#### WHAT YOU HAVE TO DO:
Collect from the data below each line with "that".

#### DATA:
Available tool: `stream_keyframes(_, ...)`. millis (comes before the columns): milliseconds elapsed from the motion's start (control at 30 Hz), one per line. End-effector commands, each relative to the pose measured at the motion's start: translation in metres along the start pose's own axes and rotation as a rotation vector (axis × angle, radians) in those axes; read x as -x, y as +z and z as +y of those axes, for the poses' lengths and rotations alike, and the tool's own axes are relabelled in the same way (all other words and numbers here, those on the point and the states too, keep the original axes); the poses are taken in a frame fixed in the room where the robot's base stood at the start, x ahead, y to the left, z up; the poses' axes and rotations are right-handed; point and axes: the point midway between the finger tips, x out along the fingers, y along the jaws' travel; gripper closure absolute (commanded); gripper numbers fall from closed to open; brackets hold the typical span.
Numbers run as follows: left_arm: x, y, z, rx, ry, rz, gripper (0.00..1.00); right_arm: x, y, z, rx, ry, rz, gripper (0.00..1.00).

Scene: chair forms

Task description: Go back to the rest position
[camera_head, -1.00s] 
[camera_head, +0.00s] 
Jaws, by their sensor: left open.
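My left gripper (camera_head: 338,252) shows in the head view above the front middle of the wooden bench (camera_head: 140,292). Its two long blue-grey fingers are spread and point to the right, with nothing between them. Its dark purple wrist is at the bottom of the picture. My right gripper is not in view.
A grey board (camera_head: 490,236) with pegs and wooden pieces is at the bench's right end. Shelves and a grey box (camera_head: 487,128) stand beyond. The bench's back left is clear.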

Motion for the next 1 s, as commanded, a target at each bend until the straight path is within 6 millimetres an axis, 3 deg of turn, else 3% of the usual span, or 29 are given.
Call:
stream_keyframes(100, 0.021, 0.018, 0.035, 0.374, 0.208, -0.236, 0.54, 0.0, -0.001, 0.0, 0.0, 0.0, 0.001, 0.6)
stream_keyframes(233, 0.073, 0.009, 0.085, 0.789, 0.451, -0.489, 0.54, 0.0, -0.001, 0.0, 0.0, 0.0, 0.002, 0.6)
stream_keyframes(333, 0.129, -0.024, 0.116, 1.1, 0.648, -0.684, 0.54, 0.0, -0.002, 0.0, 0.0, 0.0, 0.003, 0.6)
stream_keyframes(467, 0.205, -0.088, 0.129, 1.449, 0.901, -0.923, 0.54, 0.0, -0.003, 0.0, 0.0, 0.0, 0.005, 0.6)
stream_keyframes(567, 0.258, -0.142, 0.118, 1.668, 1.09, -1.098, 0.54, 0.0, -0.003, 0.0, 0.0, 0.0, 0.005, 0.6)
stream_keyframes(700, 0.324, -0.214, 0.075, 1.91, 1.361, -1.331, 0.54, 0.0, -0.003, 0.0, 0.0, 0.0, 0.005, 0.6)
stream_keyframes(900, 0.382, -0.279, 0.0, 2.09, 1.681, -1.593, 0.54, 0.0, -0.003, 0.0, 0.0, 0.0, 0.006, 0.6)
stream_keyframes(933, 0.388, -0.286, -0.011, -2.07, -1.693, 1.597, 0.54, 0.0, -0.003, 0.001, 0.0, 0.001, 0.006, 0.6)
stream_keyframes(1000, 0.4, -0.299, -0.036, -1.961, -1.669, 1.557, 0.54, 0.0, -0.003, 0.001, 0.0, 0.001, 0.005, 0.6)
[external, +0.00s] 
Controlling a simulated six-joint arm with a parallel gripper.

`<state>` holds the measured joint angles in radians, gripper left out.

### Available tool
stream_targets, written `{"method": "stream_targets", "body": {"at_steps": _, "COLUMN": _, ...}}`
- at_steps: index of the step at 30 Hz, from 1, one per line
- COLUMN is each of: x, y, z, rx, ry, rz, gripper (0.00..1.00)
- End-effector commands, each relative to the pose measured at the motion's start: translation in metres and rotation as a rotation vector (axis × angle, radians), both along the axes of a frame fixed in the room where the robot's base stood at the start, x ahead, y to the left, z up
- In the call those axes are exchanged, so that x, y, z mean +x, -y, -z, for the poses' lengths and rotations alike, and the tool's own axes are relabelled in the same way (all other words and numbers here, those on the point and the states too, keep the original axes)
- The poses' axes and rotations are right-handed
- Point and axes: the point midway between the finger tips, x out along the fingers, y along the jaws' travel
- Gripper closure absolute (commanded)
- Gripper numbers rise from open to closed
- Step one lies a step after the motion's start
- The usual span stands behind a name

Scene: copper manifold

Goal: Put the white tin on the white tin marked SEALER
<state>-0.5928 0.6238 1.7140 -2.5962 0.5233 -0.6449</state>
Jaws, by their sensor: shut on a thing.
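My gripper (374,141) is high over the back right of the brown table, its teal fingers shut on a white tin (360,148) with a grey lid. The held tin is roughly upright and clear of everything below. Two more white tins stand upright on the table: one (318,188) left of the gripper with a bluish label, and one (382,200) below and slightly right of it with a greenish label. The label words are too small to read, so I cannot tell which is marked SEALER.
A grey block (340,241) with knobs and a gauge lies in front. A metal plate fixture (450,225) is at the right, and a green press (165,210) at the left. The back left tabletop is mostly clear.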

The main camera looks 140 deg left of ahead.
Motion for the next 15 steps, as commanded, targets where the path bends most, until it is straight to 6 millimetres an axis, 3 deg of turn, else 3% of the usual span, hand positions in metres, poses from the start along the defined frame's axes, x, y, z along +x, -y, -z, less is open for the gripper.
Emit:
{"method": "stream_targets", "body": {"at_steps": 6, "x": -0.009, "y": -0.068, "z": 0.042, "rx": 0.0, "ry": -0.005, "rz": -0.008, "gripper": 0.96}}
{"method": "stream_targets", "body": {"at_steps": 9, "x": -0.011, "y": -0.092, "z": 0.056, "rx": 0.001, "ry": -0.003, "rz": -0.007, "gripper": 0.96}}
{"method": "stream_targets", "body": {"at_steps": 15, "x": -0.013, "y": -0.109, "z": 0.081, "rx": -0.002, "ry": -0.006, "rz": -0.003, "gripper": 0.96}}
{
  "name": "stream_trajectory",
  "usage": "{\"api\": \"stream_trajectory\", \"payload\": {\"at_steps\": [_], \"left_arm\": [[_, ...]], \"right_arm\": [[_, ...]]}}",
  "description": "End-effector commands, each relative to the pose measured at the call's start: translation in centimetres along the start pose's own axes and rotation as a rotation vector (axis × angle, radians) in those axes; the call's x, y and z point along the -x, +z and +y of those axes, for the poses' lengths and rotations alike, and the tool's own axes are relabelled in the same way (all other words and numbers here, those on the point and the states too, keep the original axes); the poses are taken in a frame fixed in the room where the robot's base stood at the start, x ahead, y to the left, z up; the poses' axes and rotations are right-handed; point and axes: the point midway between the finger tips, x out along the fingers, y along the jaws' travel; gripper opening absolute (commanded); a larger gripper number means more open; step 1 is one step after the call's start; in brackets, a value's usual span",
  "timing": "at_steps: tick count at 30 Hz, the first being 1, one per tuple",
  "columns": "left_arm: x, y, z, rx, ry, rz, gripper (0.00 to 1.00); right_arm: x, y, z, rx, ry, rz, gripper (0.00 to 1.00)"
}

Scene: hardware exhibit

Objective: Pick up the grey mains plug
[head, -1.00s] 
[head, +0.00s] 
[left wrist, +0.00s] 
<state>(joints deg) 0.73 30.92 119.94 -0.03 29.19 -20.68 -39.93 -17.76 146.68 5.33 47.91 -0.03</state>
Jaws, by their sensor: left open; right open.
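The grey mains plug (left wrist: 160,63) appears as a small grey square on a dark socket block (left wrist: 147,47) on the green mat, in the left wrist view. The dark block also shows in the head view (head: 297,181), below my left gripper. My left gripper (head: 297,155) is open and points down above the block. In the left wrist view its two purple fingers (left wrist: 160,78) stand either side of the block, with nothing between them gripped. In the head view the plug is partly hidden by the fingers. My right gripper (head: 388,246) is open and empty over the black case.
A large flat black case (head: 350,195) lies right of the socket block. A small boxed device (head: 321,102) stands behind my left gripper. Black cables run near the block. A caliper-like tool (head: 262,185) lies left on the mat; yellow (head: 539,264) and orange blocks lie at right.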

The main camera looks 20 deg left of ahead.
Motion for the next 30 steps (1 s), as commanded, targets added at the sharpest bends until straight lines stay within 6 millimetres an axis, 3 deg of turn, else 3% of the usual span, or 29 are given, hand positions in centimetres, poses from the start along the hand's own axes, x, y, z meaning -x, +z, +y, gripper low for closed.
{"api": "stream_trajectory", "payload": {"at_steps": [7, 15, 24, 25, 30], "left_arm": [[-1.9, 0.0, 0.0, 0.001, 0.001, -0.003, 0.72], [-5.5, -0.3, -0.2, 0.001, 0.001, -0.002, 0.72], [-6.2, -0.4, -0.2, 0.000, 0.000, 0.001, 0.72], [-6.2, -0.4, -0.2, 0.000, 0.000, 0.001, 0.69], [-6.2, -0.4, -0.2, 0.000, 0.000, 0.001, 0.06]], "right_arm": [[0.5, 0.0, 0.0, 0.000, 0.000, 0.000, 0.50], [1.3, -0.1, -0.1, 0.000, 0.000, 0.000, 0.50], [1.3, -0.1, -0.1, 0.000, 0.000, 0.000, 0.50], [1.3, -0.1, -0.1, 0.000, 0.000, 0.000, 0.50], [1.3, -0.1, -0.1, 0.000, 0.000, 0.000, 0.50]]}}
* * *
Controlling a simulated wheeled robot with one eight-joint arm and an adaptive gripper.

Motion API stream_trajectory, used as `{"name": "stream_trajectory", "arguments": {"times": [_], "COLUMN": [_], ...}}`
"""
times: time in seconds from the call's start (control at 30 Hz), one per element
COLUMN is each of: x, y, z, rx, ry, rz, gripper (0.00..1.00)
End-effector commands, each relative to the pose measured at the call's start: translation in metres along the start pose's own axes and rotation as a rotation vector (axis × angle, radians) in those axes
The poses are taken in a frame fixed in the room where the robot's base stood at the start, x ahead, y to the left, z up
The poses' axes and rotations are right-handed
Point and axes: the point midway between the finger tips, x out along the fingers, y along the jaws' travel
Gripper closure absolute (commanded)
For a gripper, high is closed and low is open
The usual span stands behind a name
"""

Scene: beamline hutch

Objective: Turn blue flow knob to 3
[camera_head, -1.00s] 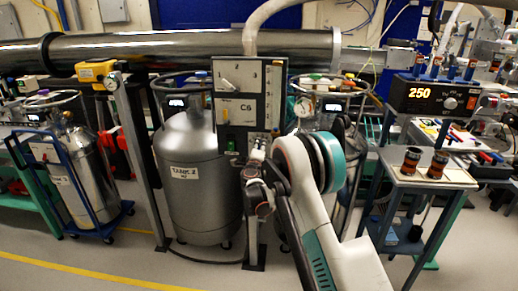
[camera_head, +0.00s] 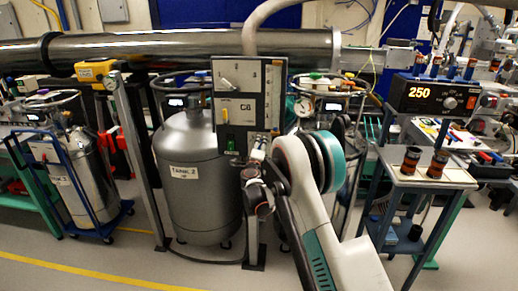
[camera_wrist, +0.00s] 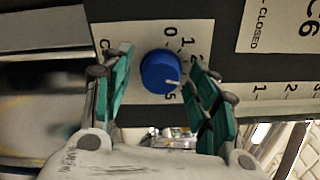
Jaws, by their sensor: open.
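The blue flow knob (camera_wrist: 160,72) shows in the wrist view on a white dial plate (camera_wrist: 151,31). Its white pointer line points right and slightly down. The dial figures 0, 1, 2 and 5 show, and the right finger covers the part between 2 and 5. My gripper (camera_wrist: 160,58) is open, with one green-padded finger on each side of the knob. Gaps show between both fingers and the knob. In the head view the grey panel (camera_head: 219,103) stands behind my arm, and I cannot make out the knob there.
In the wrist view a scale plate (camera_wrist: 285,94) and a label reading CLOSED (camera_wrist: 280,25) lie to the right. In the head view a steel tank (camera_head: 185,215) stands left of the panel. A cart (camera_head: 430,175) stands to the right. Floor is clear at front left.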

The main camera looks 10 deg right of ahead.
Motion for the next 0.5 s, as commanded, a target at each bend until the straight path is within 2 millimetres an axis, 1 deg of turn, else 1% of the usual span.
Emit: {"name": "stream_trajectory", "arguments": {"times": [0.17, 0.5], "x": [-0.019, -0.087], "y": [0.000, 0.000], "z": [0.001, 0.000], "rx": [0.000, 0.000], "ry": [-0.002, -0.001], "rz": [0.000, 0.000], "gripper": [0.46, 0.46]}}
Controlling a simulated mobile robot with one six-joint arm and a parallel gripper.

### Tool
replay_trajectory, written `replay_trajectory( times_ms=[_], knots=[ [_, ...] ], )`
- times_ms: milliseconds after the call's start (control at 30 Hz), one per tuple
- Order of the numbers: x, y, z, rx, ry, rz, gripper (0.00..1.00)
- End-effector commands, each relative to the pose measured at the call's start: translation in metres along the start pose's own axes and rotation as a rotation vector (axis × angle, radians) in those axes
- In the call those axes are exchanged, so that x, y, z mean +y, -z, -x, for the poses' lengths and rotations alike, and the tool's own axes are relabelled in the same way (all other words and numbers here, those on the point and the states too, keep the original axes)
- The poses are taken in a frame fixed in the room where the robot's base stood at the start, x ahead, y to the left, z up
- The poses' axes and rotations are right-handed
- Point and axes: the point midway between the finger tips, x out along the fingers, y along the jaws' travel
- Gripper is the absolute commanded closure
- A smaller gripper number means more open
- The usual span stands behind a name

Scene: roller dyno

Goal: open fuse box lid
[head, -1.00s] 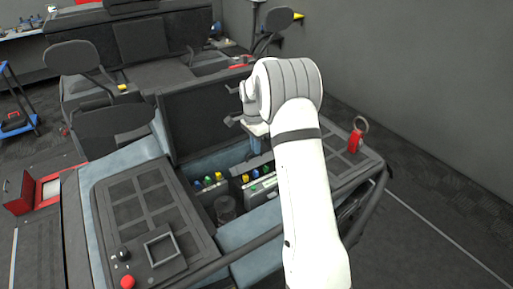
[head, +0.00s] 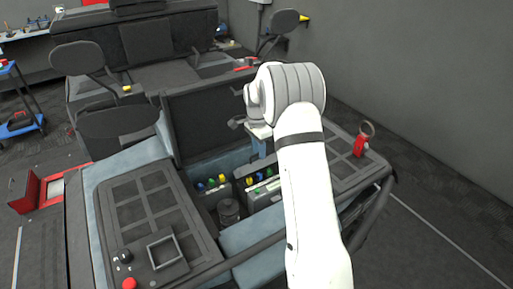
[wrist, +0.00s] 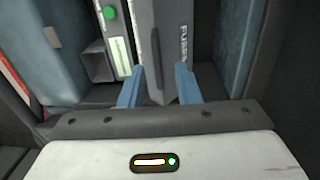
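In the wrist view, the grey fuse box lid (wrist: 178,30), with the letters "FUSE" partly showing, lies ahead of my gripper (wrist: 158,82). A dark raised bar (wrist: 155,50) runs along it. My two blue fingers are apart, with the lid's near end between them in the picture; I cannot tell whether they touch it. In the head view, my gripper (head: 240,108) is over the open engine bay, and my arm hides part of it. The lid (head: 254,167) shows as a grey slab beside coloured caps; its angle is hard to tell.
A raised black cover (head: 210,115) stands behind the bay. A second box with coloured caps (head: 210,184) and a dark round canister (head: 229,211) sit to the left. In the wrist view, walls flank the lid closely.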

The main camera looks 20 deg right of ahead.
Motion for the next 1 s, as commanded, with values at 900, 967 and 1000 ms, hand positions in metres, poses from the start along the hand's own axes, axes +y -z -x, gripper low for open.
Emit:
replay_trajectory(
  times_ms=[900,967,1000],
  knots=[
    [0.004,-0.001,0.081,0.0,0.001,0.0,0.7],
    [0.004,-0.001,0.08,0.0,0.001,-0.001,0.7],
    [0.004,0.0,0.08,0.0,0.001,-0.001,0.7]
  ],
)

#### REPLY:
- In the call those axes are exchanged, so that x, y, z mean +x, -y, -z, for the poses' lengths and rotations alike, and the tool's own axes are relabelled in the same way (all other words and numbers here, those on the point and the states too, keep the original axes)
- In the call those axes are exchanged, so that x, y, z mean +y, -z, -x, for the poses' lengths and rotations alike, and the tool's own axes are relabelled in the same way (all other words and numbers here, those on the point and the states too, keep the original axes)

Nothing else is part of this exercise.